**Task brief:** Your task is to copy the listing exactly, with the pictures left out.

**Dataset excerpt:**
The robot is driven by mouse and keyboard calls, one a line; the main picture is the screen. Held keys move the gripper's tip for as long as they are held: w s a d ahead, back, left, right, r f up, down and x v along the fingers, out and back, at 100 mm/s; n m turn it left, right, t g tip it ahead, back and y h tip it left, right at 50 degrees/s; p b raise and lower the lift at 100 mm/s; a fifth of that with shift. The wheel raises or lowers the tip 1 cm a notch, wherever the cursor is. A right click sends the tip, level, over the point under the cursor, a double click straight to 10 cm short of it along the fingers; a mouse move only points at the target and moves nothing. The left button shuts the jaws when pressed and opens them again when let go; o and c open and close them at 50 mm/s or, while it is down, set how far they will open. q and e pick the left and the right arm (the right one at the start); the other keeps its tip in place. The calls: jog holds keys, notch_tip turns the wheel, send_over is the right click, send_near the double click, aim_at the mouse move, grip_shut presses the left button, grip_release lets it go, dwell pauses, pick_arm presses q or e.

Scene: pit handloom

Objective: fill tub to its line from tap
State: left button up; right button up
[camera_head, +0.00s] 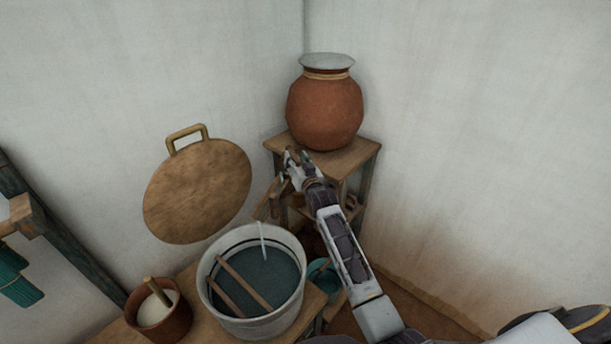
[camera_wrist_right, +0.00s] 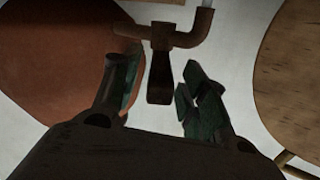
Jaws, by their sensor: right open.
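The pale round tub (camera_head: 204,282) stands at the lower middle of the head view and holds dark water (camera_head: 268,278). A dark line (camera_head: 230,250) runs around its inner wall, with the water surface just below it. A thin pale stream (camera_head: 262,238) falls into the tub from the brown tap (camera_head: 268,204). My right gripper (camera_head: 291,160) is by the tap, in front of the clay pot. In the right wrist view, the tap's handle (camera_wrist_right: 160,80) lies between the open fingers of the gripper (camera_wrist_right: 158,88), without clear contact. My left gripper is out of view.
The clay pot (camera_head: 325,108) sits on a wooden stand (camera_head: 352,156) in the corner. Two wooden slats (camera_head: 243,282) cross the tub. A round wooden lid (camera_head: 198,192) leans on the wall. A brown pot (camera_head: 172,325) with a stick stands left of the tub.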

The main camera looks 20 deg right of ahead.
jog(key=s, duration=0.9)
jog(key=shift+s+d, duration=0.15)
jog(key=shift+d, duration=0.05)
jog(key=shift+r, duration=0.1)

**Output of the task:**
The robot is driven by mouse and keyboard calls, one a line; the main picture is the screen. Held keys move the gripper's tip for as long as they are held: w s a d ahead, back, left, right, r f up, down and x v along the fingers, out and back, at 100 mm/s; n m turn it left, right, t g tip it ahead, back and y h tip it left, right at 50 degrees/s; p b raise and lower the lift at 100 mm/s; a fifth of that with shift. The wheel raises or lowers the tip 1 cm a notch, wherever the cursor is. A right click sends the tip, level, over the point under the cursor, a double click straight to 10 cm short of it along the fingers; a mouse move only points at the target and moves nothing. The left button shuts the jaws when pressed and opens them again when let go; o and c open and close them at 50 mm/s or, while it is down, set how far they will open. q and e pick the left and the right arm (the right one at the start); the other keeps its tip in place. The calls: jog holds keys, notch_tip turns the wheel, send_over is the right click, send_near the double click, aim_at the mouse move, grip_shut presses the left button, grip_release lets it go, dwell pauses, pick_arm presses q or e.

Scene: pit handloom

Objective: fill tub to its line from tap
State: left button up; right button up
[camera_head, +0.00s] 
[camera_wrist_right, +0.00s] 
Jaws, by their sensor: right open.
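The pale round tub (camera_head: 204,282) stands at the lower middle of the head view and holds dark water (camera_head: 268,278). A dark line (camera_head: 230,250) runs around its inner wall, with the water surface just below it. A thin pale stream (camera_head: 262,238) falls into the tub from the brown tap (camera_head: 268,204). My right gripper (camera_head: 291,160) is by the tap, in front of the clay pot. In the right wrist view, the tap's handle (camera_wrist_right: 160,80) lies between the open fingers of the gripper (camera_wrist_right: 158,88), without clear contact. My left gripper is out of view.
The clay pot (camera_head: 325,108) sits on a wooden stand (camera_head: 352,156) in the corner. Two wooden slats (camera_head: 243,282) cross the tub. A round wooden lid (camera_head: 198,192) leans on the wall. A brown pot (camera_head: 172,325) with a stick stands left of the tub.

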The main camera looks 20 deg right of ahead.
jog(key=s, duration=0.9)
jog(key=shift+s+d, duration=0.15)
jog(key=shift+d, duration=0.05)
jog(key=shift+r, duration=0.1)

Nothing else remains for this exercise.